Records of robot episodes
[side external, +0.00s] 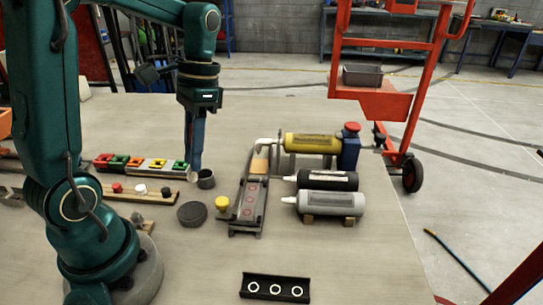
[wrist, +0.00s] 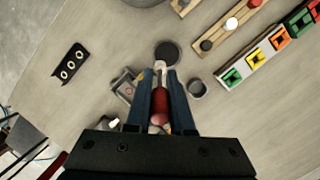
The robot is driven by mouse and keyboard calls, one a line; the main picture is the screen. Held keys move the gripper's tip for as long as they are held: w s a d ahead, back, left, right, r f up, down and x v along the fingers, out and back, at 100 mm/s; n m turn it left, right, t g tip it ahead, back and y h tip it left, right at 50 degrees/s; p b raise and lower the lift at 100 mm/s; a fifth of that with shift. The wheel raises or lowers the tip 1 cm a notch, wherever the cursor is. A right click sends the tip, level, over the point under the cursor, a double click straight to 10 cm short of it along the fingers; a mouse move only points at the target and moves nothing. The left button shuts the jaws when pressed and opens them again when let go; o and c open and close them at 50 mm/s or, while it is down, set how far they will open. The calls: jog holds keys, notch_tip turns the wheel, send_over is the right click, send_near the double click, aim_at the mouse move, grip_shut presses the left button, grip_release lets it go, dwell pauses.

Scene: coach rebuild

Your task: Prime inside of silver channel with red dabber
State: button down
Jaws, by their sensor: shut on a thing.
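My gripper (side external: 195,165) points down above the table, left of the fixture. In the wrist view its blue fingers (wrist: 160,76) are shut on the red dabber (wrist: 159,108), whose pale tip points out between them. In the side view the fingers mostly hide the dabber. A grey channel-like strip with red rings (side external: 251,203), which looks like the silver channel, lies in a dark fixture (side external: 236,228) right of my gripper. In the wrist view the left finger partly covers this fixture (wrist: 126,87). The dabber is apart from the strip.
A small dark cup (side external: 206,180) stands close beside my gripper, with a round dark disc (side external: 192,214) in front. Yellow, black and grey cartridges (side external: 330,204) lie right of the fixture. A black channel with white rings (side external: 275,288) lies at the front. Coloured clamps (side external: 125,164) stand left.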

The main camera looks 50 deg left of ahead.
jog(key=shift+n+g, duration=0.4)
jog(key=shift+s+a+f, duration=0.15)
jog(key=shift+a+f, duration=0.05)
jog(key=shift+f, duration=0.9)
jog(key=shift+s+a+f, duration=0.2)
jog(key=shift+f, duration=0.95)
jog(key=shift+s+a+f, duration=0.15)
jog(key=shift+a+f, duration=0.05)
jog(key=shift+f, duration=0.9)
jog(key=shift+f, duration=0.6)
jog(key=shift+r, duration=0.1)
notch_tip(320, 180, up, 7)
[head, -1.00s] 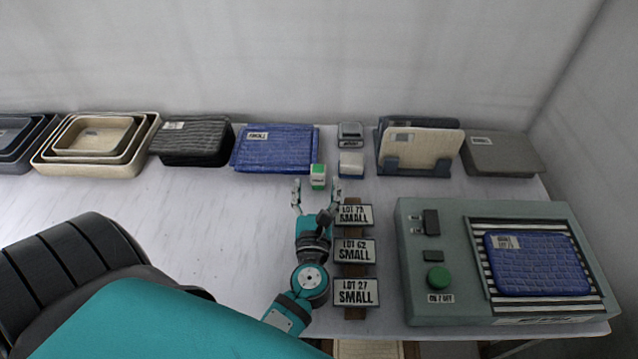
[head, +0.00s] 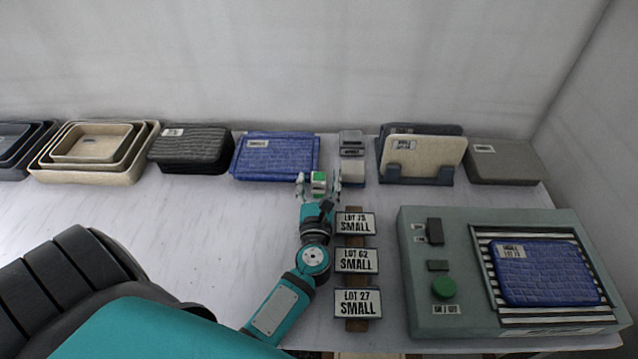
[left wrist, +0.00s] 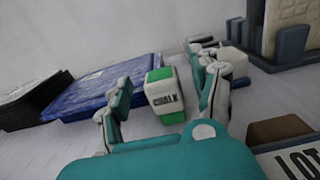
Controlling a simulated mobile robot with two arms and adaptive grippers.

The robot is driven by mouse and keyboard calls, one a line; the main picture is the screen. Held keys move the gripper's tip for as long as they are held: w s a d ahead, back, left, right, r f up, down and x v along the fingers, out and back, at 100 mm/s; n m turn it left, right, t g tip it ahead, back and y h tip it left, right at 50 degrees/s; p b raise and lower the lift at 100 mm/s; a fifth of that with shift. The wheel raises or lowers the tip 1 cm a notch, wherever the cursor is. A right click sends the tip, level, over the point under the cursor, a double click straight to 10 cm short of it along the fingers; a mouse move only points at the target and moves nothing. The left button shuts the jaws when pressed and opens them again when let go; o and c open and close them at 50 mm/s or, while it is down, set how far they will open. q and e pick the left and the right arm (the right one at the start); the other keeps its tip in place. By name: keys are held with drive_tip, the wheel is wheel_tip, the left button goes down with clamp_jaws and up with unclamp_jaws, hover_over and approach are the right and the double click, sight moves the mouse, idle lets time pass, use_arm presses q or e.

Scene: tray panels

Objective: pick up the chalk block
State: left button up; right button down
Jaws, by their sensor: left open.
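The chalk block (head: 319,181) is a small white block with green parts. It stands on the table in front of the blue tray panel. In the left wrist view the chalk block (left wrist: 162,90) shows the word CHALK and sits between the fingers, leaning in the picture. My left gripper (head: 318,186) is open, with one finger on each side of the block. It also shows in the left wrist view (left wrist: 165,103), where a gap is visible between the left finger and the block. My right gripper is not in view.
A blue panel (head: 277,157) lies behind the block. A small white-topped block (head: 352,171) and a rack holding a cream panel (head: 425,157) stand to the right. Lot signs (head: 356,260) line the arm's right side. A green-grey machine (head: 415,290) stands at right.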

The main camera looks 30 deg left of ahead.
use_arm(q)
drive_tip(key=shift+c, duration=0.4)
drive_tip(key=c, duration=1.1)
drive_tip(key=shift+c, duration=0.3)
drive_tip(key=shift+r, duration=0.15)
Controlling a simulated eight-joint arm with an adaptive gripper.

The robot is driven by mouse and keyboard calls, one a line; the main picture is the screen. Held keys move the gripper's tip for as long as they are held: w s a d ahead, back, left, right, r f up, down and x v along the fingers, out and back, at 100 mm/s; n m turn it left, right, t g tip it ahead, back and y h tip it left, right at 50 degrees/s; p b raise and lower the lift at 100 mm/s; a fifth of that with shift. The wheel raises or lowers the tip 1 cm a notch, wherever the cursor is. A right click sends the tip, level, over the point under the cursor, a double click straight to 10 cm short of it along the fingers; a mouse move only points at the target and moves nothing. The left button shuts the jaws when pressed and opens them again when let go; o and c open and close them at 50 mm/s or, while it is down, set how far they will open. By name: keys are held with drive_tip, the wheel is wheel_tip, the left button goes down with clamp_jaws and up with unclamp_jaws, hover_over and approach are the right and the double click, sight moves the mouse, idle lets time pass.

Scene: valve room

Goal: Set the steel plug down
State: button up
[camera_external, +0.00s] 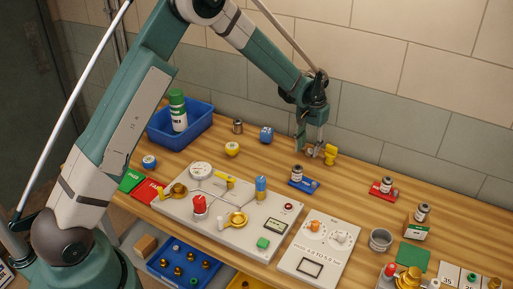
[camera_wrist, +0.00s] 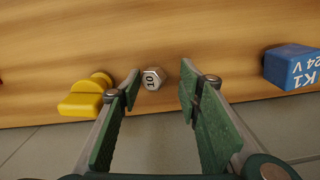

** STATED GOAL **
The lines to print start at the line containing "[head, -1.00s]" and end at the line containing "Controlling a simulated mobile"; print them exactly, both ends included, and leave out every picture.

** EXPECTED OUTPUT **
[head, -1.00s] 
[head, +0.00s] 
[left wrist, +0.00s] 
Controlling a simulated mobile robot with two arms and adaptive grippers.

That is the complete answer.